Based partly on this evidence, Rothman (1979, 1992) posited that the national media represent the emergence of a postindustrial elite whose post-bourgeois values (Inglehart, 1971, 1977) place them at odds with traditional elites such as business and the military (cf. Bell, 1973, 1976). Lichter, Rothman, and Lichter (1990) combined survey data with content analysis to argue that journalists unconsciously project their shared, predominantly liberal, assumptions onto their coverage.

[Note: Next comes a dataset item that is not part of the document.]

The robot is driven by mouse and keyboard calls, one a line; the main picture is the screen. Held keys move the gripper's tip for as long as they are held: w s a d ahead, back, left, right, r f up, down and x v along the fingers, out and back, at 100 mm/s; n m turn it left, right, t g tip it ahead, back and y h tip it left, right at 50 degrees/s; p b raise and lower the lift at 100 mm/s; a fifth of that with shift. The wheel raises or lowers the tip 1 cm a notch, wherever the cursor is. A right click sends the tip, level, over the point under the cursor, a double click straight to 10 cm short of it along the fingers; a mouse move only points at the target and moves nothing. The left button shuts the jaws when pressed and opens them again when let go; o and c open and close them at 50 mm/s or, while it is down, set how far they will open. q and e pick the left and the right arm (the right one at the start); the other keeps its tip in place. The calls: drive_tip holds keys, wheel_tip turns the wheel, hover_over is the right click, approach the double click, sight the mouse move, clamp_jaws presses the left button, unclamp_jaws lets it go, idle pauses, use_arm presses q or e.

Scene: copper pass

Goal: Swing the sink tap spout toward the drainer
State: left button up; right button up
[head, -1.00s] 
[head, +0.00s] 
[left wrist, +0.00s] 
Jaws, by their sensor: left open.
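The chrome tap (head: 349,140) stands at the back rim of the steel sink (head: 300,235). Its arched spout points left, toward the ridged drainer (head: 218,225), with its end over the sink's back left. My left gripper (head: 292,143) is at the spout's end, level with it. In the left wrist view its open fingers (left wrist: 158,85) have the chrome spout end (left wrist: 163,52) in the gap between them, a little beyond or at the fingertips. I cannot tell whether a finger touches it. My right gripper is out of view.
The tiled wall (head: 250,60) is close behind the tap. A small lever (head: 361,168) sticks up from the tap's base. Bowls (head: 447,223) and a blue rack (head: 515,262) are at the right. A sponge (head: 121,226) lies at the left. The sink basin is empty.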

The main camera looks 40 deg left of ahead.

The existence of unconscious partisan biases operating in news judgments was supported by a multinational study by Patterson and Donsbach (1996). With few exceptions (Kuypers, 2002; Groseclose, 2011), however, neither the methodology nor the (p. 408) conclusions of this approach have been adopted by most media scholars. Few scholars have disputed the predominance of liberal attitudes among journalists, although there are exceptions here as well (Croteau, 1998). Based on a participant-observation study of network news organizations, Gans (1980) concluded that the news reflects a set of “enduring values” held by journalists, which include ethnocentrism, altruistic democracy, responsible capitalism, small-town pastoralism, individualism, moderatism, the desirability of social order, and the need for national leadership. Gans located the origin of these values in the early twentieth-century Progressive movement.

Most important, communication scholars have largely failed to find liberal bias in places where one would expect to see it, such as coverage of presidential campaigns and political institutions. For example, Niven’s (2002) comparison of the tone of coverage of similar objectively measurable conditions, such as unemployment and murder rates, under Democratic and Republican administrations at different levels of government found no consistent evidence of partisan favoritism in the reports.

Similarly, in a widely cited meta-analysis, D’Alessio and Allen (2000) examined the content analysis literature evaluating presidential campaign news over several decades. They found no consistent bias toward either Democratic or Republican candidates in three areas: gatekeeping bias (selecting stories that favor one party over the other), coverage bias (the amount of coverage of each party), and statement bias (the valence or tone of coverage).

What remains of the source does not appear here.